What is the evidence that suggests that Elvish was a real language at some point in history?

Hans-Georg Lundahl
amateur linguist
There is plenty of evidence that Quenya was a real language after Tolkien made it such.

Helge Fauskanger is translating the Bible into Quenya. Or, more technically, Neo-Quenya.

Oh, wait, did you mean before modern times?

Well, here is a thing. Some words in Indo-European languages like Germanic, Slavic, Baltic and Celtic cannot be traced back to Proto-Indo-European. In some of the times when Tolkien was inventing Quenya, he was trying to imagine what the Pre-Indo-European language in Northern or more specially North-Western Europe could have been like.

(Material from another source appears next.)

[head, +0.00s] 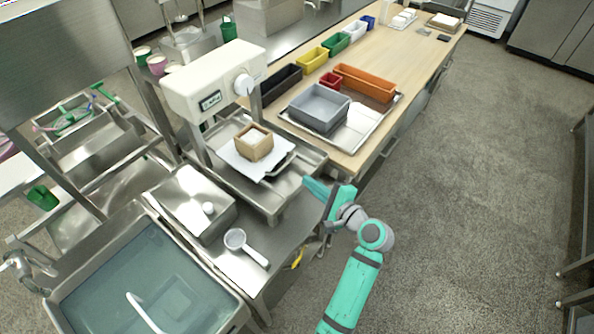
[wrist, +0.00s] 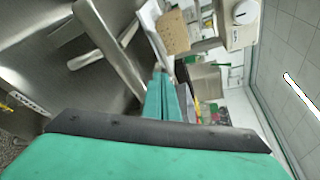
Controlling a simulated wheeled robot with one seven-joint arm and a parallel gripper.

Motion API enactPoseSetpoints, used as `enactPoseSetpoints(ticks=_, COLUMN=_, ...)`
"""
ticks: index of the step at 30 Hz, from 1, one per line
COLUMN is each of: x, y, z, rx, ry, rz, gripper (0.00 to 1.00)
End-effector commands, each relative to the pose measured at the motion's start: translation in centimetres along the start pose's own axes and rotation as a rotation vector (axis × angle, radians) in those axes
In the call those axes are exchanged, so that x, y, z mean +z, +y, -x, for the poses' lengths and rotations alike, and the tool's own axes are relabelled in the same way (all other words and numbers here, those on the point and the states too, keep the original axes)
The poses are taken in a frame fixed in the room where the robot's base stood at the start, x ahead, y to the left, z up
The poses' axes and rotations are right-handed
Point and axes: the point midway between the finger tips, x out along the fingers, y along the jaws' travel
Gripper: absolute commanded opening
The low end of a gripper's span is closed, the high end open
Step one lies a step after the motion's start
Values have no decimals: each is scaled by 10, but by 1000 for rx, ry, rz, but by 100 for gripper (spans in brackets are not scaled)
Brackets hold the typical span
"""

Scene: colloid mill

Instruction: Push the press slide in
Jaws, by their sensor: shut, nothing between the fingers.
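The press (head: 215,80) has a white head with a round knob (head: 243,84); the knob also shows in the wrist view (wrist: 241,12). Below the head, the metal slide (head: 283,166) sticks out toward the front right of the steel bed (head: 268,203). A white sheet (head: 236,162) and a square tan box (head: 254,148) with pale contents lie on it. The box also shows in the wrist view (wrist: 172,34). My gripper (head: 308,184) is shut and empty, just in front of the slide's outer end. Its teal fingers (wrist: 160,80) point toward the press. I cannot tell whether they touch the slide.
A steel lidded box (head: 190,200), a white-handled scoop (head: 240,243) and a water-filled sink (head: 145,285) are at the left. A wooden bench (head: 345,158) with a grey bin (head: 318,108) on a tray stands behind my gripper. The floor at right is clear.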

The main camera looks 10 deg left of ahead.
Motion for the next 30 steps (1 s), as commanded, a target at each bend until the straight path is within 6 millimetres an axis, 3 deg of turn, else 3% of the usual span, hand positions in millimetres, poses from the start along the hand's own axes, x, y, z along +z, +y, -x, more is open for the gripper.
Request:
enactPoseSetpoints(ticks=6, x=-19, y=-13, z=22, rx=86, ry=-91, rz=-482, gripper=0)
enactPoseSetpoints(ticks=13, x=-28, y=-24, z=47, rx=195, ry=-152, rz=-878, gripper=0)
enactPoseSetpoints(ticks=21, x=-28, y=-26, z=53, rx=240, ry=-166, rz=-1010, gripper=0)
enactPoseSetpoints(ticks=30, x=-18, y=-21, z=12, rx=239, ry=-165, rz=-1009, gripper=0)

So, Indo-European languages - Proto-Indo-European vocabulary = Pre-Indo-European vocabulary.

Balto-Slavic ranka / ruk (hand with arm) cannot be traced back to PIE - gives Quenya ranca.
Icelandic álft (swan) cannot be traced back to PIE - gives Quenya alqua.

In some parts of Northern Europe, Fenno-Ugrians are supposed to have arrived before various branches of Indo-European. Hence, the grammar system of Quenya is somewhat closeish to Fenno-Ugrian.

That’s part of what Quenya is based on. There is a difference between Quenya and various reconstructions of Proto-Indo-European, though. Reconstructions of PIE have the ambition, not saying they succeeded, to include only what is certain. Tolkien in all his making of Quenya, including this one, had the ambition to include sufficiently to actually write poems and translate prayers into it.

So, to answer your question : just a little less than there is for Proto-Indo-European ever having been a real language.

For some reason,
a question I answered earlier seems to be gone, namely 1) if Tolkien was a linguist, and 2) how it shown in his work, specifically Lord of the Rings. I explained the difference between philologist and linguist, the presence of Quenya and Sindarin, and the echoes of Anglo-Saxon (his field in philology).